Hello Tom,
Thanks for having a look at this attempt.
>> Attached is an attempt at improving the situation:
>
> I took a quick look at this and can't really convince myself that it
> improves our situation. The fact that it prints nothing if the runtime
> is outside of a tightly constrained range seems likely to hide the sort
> of bug you might hope such a test would detect. A simple example is
> that, if there's an off-by-one bug causing the test to run for 3 seconds
> not 2, this test script won't complain about it. Worse, if pgbench dumps
> core instantly on startup when given -p, this test script won't complain
> about it. And the test is of no value at all on very slow buildfarm
> critters such as valgrind or clobber-cache-always animals.
Hmmm.
Note that an instant core does not fall under "too slow" and is caught
anyway because pgbench return status is checked, and I expect it would not
be zero when core dumped.
Alas, testing time related features with zero assumption about time is
quite difficult:-)
The compromise I'm proposing is to skip time-related stuff if too slow.

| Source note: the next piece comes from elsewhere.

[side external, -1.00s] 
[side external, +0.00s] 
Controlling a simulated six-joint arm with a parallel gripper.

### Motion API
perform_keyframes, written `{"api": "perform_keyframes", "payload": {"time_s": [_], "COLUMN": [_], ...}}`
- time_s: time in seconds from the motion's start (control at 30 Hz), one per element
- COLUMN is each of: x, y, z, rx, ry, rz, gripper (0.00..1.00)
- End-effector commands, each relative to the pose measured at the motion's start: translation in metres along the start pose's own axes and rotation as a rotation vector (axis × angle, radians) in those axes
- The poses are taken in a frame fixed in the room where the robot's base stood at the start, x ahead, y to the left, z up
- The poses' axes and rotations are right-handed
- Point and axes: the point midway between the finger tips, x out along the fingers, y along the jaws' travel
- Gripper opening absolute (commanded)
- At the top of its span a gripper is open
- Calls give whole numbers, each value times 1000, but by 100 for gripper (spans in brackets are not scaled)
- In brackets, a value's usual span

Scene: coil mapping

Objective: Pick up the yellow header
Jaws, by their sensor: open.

The value I see is that it provides coverage for all time-related
features. I can also add a check that the run is *at least* 2 seconds when
two seconds are asked for, because otherwise something was certainly
amiss.
However it cannot do the impossible, i.e. check that something happens
every second if we cannot assume that some cycles are spared for the
process within a second. There is no miracle to expect.
>> (2) the test now only expects "progress: \d" from the output, so it is enough
>> that one progress is shown, whenever it is shown.
>
> Hm. Could we get somewhere by making the test look for that, and
> adjusting the loop logic inside pgbench so that (maybe only with the
> tested switch values) it's guaranteed to print at least one progress
> output regardless of timing, because it won't check for exit until after
> it's printed a log message?
I'll look into ensuring structuraly that at least one progress is shown.
>> For the random-ness related test (--sample-rate), we could add a feature to
>> pgbench which allows to control the random seed, so that the number of samples
>> could be known in advance for testing purposes.
>
> Don't see how locking down the seed gets us anywhere. The behavior of
> random() can't be assumed identical across different machines, even
> with the same seed.
Indeed, I surmised in between that expecting some portability from
random() is naïve. Controlling the seed could still be useful for testing
though, so I have submitted a patch for that.
--
Fabien.